# Written request
Emit the exact text of every line from the line with "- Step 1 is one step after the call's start" to the line with "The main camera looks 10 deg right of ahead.", both ends included. No other output is expected.

[Lines of data]
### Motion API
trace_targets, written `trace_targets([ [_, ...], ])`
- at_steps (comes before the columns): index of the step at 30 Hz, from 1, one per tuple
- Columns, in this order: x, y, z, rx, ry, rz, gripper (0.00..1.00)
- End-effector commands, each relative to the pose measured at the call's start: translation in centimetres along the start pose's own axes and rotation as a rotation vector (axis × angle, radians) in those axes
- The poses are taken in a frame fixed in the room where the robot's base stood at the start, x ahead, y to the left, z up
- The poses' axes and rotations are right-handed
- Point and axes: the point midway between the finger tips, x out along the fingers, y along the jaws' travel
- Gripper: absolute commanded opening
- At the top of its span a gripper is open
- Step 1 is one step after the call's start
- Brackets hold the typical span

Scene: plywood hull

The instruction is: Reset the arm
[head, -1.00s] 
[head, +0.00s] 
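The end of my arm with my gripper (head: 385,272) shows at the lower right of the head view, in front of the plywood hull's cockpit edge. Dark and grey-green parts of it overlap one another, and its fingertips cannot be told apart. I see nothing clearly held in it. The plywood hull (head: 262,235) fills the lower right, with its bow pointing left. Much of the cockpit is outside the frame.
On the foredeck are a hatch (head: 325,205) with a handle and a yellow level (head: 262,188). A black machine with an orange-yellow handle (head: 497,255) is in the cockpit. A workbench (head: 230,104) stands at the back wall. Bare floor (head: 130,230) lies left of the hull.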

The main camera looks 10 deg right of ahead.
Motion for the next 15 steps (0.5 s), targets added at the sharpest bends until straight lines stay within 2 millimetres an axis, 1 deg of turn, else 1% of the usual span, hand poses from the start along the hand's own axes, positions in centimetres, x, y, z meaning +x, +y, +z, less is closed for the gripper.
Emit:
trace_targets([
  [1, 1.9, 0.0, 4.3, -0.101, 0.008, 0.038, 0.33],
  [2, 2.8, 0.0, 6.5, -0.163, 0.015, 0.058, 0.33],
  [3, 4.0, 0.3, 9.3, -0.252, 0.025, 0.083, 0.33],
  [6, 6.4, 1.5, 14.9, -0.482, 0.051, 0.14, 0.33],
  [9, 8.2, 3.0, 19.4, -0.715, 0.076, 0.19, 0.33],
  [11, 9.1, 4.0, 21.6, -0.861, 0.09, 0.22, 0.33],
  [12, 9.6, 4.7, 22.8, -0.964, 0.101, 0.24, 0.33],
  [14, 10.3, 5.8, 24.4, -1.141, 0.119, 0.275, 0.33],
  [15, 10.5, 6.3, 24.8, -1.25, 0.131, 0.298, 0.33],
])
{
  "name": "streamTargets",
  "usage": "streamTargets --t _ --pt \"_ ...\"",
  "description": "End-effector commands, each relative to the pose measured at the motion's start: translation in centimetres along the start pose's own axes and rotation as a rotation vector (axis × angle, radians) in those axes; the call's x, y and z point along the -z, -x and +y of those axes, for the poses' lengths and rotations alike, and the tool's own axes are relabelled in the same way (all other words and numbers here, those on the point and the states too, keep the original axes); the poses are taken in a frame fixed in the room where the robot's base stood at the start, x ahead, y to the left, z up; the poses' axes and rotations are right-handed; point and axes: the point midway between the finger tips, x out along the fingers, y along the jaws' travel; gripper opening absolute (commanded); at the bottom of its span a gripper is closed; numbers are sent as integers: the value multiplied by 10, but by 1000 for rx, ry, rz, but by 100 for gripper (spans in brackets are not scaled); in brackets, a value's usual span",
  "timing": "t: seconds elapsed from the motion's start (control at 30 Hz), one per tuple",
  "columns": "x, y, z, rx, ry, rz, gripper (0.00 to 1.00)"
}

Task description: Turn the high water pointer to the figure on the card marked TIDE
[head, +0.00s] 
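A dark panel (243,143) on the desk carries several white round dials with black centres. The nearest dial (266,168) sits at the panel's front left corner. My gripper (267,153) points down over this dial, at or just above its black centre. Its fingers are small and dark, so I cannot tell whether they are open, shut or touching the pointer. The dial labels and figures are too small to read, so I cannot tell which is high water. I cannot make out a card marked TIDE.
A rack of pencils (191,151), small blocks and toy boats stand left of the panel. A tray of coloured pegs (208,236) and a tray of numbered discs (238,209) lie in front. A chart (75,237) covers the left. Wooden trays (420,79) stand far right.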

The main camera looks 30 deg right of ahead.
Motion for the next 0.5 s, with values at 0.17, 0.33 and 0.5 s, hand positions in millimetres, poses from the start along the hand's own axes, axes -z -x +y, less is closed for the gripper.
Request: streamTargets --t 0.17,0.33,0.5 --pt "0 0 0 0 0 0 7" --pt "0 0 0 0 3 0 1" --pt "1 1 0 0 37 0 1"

# Exercise response
- Step 1 is one step after the call's start
- Brackets hold the typical span

Scene: plywood hull

The instruction is: Reset the arm
[head, -1.00s] 
[head, +0.00s] 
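The end of my arm with my gripper (head: 385,272) shows at the lower right of the head view, in front of the plywood hull's cockpit edge. Dark and grey-green parts of it overlap one another, and its fingertips cannot be told apart. I see nothing clearly held in it. The plywood hull (head: 262,235) fills the lower right, with its bow pointing left. Much of the cockpit is outside the frame.
On the foredeck are a hatch (head: 325,205) with a handle and a yellow level (head: 262,188). A black machine with an orange-yellow handle (head: 497,255) is in the cockpit. A workbench (head: 230,104) stands at the back wall. Bare floor (head: 130,230) lies left of the hull.

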The main camera looks 10 deg right of ahead.

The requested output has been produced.